‘Hiçbir kanal sağlığımızdan önemli değil’ - Karantina Sohbetleri: Bülent Ortaçgil

Usta müzisyen Bülent Ortaçgil bugünkü Karantina Sohbetleri’nde gündeme dair düşüncelerini paylaştı ve meslekte 50 yılı devirmenin hazzını anlattı.

cumhuriyet.com.tr

Acaba Bozburun’a gitmiş midir, yoksa karantinaya İstanbul’da mı yakalanmıştır diye düşünüyordum ki, Bülent Ortaçgil İstanbul’da çıktı. Eşiyle birlikte evinde oturan ve çöp atmak dışında sokağa hiç çıkmayan Ortaçgil’i yakalamışken onun bilgeliğinden faydalanmamak olmazdı. Meslekte 50 yılı geride bırakan Ortaçgil en çok neyi özlediğini de söyledi…

Merhaba Bülent bey, nasılsınız? Nasıl geçiyor karantina günleri?

Biraz şaşırtıcı biraz korkutucu…

Tam da aslında 'Hayat benden şaşkınlık hissini aldı' dediğiniz yaşlarda geldi galiba bu şaşırtıcı günler, ne dersiniz?

Evet ama böylesi bir salgını beklemiyordum doğrusu.

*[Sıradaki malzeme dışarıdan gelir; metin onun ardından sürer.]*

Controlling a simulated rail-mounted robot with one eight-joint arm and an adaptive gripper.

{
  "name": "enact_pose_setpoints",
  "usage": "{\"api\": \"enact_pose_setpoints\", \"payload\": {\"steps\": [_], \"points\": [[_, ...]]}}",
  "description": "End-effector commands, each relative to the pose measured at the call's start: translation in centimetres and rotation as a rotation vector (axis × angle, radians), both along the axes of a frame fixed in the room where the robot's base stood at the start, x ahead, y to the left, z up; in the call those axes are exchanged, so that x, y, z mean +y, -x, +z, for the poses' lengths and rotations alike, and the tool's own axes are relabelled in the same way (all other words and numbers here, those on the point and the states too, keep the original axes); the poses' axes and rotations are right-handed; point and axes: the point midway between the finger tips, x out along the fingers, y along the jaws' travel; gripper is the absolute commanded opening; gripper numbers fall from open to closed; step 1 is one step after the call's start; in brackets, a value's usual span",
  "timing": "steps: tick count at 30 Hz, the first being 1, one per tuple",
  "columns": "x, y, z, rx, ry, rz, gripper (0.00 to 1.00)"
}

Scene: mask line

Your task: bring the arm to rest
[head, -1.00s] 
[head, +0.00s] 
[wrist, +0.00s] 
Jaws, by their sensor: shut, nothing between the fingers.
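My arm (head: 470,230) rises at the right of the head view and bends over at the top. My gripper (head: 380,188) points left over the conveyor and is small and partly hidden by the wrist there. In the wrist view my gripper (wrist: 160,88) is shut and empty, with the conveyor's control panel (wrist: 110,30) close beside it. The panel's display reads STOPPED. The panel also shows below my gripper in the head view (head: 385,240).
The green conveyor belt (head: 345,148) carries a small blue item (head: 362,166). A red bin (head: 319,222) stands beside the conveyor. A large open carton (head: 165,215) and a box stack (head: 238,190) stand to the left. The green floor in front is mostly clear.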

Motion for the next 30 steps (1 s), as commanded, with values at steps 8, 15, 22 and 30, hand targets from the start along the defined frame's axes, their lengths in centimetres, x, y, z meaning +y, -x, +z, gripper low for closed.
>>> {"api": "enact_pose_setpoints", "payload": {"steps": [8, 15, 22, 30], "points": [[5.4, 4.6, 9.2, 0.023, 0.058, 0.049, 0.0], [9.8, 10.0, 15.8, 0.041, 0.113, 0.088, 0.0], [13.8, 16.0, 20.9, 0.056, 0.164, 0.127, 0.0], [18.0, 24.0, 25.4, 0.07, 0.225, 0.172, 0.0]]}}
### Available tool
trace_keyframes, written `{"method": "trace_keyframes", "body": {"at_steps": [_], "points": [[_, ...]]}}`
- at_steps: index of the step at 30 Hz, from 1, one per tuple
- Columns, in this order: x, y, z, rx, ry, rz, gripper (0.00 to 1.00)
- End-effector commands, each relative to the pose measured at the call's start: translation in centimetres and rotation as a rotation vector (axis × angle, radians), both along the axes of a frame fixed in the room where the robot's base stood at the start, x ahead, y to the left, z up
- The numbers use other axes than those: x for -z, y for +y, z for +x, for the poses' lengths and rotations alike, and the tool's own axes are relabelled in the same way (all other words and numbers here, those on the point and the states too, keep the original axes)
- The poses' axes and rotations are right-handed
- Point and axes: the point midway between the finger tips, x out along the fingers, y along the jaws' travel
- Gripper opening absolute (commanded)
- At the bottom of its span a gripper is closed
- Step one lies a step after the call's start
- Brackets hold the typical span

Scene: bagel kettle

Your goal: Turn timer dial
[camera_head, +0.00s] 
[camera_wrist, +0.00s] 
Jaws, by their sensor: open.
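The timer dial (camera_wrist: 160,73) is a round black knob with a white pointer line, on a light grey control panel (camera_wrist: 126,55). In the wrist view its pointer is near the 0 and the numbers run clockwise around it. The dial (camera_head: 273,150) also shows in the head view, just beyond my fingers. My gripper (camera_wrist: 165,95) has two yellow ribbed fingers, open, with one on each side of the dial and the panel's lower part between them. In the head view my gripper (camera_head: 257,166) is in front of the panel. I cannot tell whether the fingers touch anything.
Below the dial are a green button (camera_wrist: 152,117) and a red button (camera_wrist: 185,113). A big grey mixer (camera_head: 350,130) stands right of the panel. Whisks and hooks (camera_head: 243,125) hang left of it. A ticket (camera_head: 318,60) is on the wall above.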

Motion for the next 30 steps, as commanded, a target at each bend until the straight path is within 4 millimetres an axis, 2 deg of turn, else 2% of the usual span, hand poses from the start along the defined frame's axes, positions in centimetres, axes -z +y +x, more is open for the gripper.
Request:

Neredesiniz şu sıralar, İstanbul mu, Bozburun mu?

İstanbul’dayız. Bozburun’a gitmeye yakındık ama…

BÜTÜN MERMİLERİMİ KULLANMADIM

Bir önceki yazışmamızda “Artık yarı mapus sayılırız. Zaman bol” demiştiniz. Nasıl geçiyor zaman bu yarı mapuslukta, neler yapıyorsunuz?

Bütün mermilerimi daha kullanmadım. Önce ne olduğunu iyice anlama çalıştım. Gazete, kitap, sudoku vs. Daha uzayacak gibi zaten.. Gitar çalmaya filan başlarım. Daha dışarı çıkmamak acıtmıyor açıkçası.

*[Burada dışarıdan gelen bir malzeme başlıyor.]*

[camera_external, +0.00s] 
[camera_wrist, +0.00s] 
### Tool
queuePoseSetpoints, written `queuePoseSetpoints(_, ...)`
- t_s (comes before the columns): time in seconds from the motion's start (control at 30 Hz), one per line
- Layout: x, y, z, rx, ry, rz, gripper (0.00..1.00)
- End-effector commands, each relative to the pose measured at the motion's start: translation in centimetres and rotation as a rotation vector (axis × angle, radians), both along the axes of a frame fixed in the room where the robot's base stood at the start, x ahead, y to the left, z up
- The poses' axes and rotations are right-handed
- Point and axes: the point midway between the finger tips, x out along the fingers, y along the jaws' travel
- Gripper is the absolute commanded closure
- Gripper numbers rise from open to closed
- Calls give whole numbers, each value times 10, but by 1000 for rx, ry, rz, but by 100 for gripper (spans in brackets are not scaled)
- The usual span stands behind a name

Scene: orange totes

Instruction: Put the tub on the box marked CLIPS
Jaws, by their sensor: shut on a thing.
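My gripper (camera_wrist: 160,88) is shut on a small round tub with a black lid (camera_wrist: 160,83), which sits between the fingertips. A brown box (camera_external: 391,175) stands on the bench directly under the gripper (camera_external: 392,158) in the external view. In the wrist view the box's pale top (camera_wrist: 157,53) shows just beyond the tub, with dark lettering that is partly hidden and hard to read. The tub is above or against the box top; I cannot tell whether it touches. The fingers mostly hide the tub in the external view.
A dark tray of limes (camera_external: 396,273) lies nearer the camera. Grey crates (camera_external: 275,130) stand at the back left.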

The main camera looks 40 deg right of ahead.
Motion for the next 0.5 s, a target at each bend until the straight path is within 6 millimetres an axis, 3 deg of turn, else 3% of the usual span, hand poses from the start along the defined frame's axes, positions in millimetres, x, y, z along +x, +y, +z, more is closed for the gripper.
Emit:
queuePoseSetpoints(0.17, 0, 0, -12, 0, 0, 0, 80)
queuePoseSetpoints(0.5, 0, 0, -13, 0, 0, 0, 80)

Özel olarak aldığınız önlemler var mı? Nelere dikkat ediyorsunuz sağlık açısından?

Paranoya dışında durmaya çalışıyoruz. Ben zaten dışarı çıkamıyorum. Eşim gazete ve küçük ihtiyaçları karşılıyor. Dezenfektan kullanıyoruz. Evde zaten iki kişiyiz. Bu gün ilk kez 50 metre yürüyüp çöpü attım.

Meslekte 50. yılınız şerefine yeni şarkılar hazırladığınızı biliyoruz. 4 yeni şarkı geliyor yanılmıyorsam. Evde bunlara da çalışma fırsatınız oluyor mu? Gitar çalmaya başlarım dediğinizde aklıma hemen bu doğrusu.

Daha çalmıyorum. Biraz demlenmeye bıraktım.

Bu karantina yüzünden sizin de iptal olan konserleriniz oldu mu?

Oldu tabii, bu ay 3 Nisan’da vereceğimiz konser iptal. 3 Mayıs’taki konser ise şimdilik belirsiz, duruma bakılacak.

Birçok sanatçı evden konserler veriyor şu sıralar. Sizin böyle bir niyetiniz var mı? Hayranlarınız çok mutlu olur eminim.

Sanmıyorum. Zaten sosyal medyayı kullanmıyorum. Pek de sevmiyorum.

İNSANLARIN BOŞ VERMİŞLİĞİNE KIZIYORUM

Haberleri takip ediyor musunuz peki? Türkiye bu salgınla ilgili yeterli önlem alabildi mi sizce? Eksik gördüğünüz şeyler oldu mu?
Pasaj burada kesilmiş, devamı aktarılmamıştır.